#### SOURCE DATA
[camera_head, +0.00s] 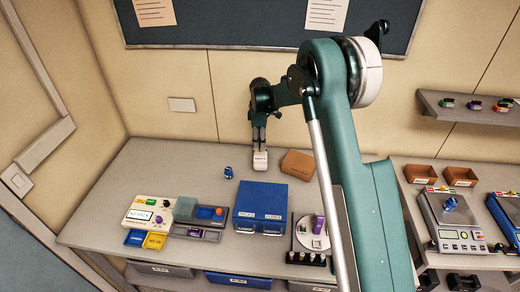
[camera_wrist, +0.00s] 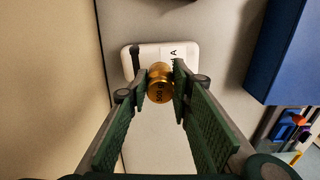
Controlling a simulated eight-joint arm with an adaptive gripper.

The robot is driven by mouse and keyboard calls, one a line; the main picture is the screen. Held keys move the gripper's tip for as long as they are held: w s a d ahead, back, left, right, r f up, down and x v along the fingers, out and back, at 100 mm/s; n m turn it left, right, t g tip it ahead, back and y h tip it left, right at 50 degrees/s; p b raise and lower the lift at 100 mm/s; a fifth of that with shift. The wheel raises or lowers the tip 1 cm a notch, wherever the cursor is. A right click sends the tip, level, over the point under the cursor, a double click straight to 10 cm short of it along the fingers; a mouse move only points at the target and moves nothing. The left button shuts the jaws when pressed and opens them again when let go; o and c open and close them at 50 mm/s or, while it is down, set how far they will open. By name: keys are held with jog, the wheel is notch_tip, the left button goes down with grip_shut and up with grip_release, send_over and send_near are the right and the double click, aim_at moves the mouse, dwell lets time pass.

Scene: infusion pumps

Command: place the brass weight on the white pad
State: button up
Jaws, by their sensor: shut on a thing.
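The brass weight (camera_wrist: 160,84) is a small gold cylinder with dark markings, held between the two green fingers of my gripper (camera_wrist: 160,87) in the wrist view. Behind it lies a white rounded pad (camera_wrist: 185,50) with dark lettering and a dark strip across it. The weight overlaps the pad in this view; I cannot tell whether it touches. In the head view my gripper (camera_head: 259,146) points down just above the white pad (camera_head: 260,160) at the back of the bench. The weight is too small to make out there.
A blue box (camera_head: 262,208) stands in front of the pad, and a brown block (camera_head: 297,165) sits to its right. A small blue item (camera_head: 228,172) is to its left. A device with a display (camera_head: 152,213) is farther left. The wall is close behind the pad.

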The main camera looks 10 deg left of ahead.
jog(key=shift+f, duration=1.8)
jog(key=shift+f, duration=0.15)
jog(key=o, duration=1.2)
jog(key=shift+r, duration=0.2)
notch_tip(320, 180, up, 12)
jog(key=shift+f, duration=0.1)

#### EXERCISE BRIEF
Scan the material above. Copy each line that holds the word "button".

#### THE RESULT
The robot is driven by mouse and keyboard calls, one a line; the main picture is the screen. Held keys move the gripper's tip for as long as they are held: w s a d ahead, back, left, right, r f up, down and x v along the fingers, out and back, at 100 mm/s; n m turn it left, right, t g tip it ahead, back and y h tip it left, right at 50 degrees/s; p b raise and lower the lift at 100 mm/s; a fifth of that with shift. The wheel raises or lowers the tip 1 cm a notch, wherever the cursor is. A right click sends the tip, level, over the point under the cursor, a double click straight to 10 cm short of it along the fingers; a mouse move only points at the target and moves nothing. The left button shuts the jaws when pressed and opens them again when let go; o and c open and close them at 50 mm/s or, while it is down, set how far they will open. By name: keys are held with jog, the wheel is notch_tip, the left button goes down with grip_shut and up with grip_release, send_over and send_near are the right and the double click, aim_at moves the mouse, dwell lets time pass.
State: button up

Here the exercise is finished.